Request ::
Check each line of the material below for "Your", then copy the ones that contain it.

Given records ::
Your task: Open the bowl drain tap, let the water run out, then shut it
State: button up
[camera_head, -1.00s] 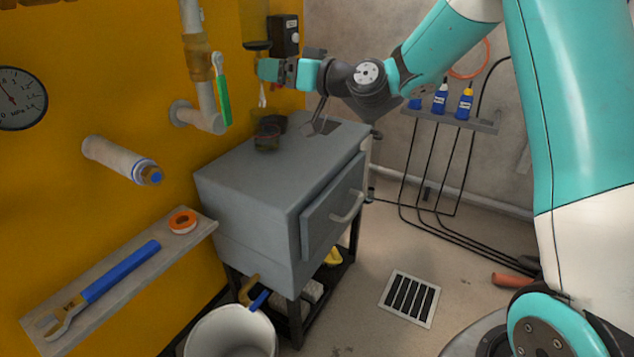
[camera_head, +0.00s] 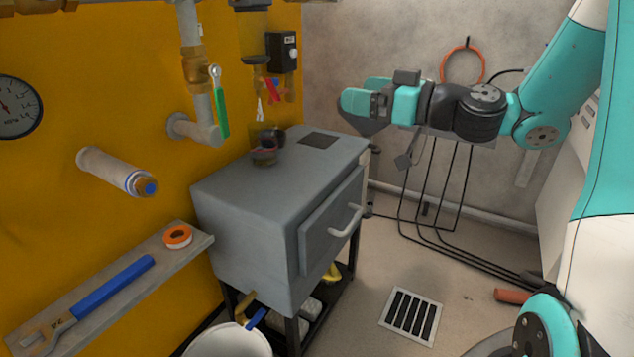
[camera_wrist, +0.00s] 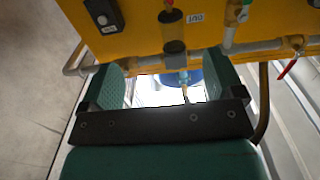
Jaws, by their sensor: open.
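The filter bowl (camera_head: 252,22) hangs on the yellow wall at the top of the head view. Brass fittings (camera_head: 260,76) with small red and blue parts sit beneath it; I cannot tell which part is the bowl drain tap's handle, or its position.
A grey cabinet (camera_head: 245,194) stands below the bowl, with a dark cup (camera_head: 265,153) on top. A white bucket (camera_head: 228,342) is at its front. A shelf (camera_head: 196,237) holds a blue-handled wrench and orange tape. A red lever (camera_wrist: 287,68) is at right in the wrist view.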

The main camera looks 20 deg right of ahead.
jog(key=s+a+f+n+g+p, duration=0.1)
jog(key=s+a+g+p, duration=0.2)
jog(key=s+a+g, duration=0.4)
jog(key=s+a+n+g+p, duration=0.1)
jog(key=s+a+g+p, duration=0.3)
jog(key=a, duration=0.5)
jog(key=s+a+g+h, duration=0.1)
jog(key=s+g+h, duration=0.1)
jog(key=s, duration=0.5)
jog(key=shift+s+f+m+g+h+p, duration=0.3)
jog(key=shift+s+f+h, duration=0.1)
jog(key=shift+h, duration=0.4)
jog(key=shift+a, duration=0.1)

--

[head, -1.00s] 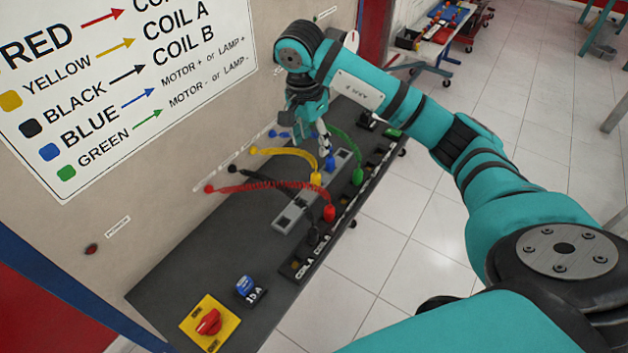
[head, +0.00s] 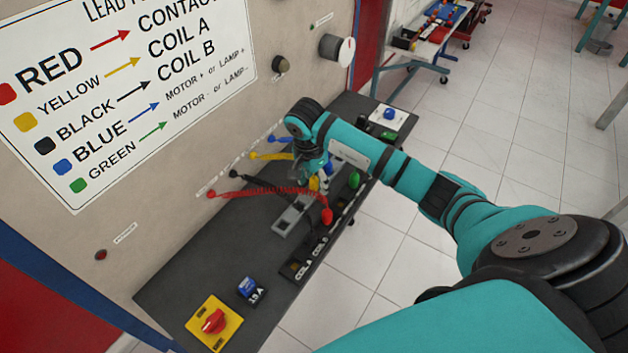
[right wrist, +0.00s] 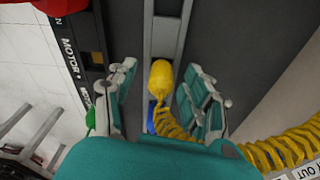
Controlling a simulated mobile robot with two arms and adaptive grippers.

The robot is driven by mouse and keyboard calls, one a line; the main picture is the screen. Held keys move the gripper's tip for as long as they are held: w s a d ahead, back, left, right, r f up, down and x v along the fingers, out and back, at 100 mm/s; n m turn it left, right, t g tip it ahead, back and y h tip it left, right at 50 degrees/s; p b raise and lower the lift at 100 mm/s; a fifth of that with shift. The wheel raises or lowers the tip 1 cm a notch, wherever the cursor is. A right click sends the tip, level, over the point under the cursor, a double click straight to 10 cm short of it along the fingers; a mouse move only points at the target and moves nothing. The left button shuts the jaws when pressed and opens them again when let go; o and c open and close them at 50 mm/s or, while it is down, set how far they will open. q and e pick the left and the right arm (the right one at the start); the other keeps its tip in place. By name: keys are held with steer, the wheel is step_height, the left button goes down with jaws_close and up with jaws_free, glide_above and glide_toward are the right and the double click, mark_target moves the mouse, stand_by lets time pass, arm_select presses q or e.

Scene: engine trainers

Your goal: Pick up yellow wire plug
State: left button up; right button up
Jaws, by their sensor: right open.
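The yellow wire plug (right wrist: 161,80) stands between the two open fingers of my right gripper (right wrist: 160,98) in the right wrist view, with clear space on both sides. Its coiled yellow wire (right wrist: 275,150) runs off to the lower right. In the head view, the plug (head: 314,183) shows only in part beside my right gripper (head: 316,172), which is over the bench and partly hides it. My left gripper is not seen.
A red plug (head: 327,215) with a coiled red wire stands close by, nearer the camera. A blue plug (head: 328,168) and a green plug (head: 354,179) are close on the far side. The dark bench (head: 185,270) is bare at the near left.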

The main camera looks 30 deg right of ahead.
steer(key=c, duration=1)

--

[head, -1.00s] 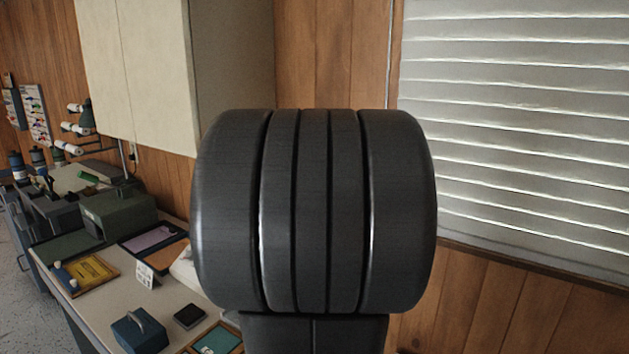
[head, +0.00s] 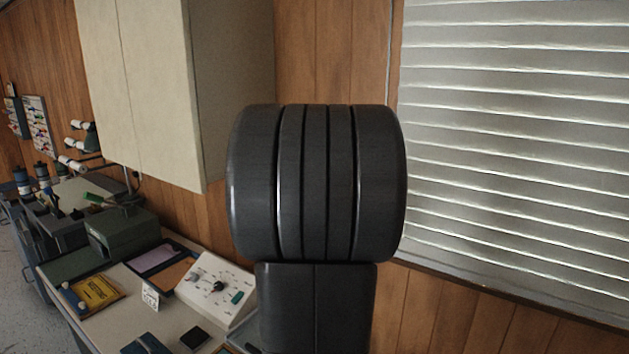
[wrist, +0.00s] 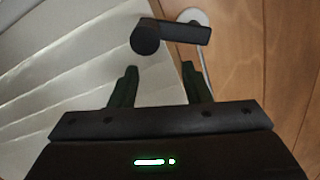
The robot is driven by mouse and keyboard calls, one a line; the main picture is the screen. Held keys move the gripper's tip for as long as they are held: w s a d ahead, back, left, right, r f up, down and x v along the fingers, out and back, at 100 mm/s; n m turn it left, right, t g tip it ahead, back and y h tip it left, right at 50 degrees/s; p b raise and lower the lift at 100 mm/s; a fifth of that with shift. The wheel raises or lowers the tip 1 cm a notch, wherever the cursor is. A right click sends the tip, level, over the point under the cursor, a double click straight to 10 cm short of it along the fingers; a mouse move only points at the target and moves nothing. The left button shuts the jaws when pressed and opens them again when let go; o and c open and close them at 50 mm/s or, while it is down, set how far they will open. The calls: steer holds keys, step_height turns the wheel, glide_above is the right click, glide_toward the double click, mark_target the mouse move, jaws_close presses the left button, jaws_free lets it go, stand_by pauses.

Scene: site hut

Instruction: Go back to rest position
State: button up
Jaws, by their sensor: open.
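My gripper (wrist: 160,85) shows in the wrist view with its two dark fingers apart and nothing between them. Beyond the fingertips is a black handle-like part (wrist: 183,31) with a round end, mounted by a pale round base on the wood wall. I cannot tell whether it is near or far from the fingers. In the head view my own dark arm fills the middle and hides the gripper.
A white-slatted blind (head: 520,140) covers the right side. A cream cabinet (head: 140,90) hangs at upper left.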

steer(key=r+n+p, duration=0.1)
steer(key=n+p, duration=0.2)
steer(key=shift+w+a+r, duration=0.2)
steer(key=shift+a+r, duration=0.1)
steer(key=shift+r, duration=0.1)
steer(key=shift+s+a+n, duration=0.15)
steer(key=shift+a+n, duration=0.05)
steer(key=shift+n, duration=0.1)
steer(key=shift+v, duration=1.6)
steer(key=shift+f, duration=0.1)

Finished answer ::
Your task: Open the bowl drain tap, let the water run out, then shut it
Your goal: Pick up yellow wire plug

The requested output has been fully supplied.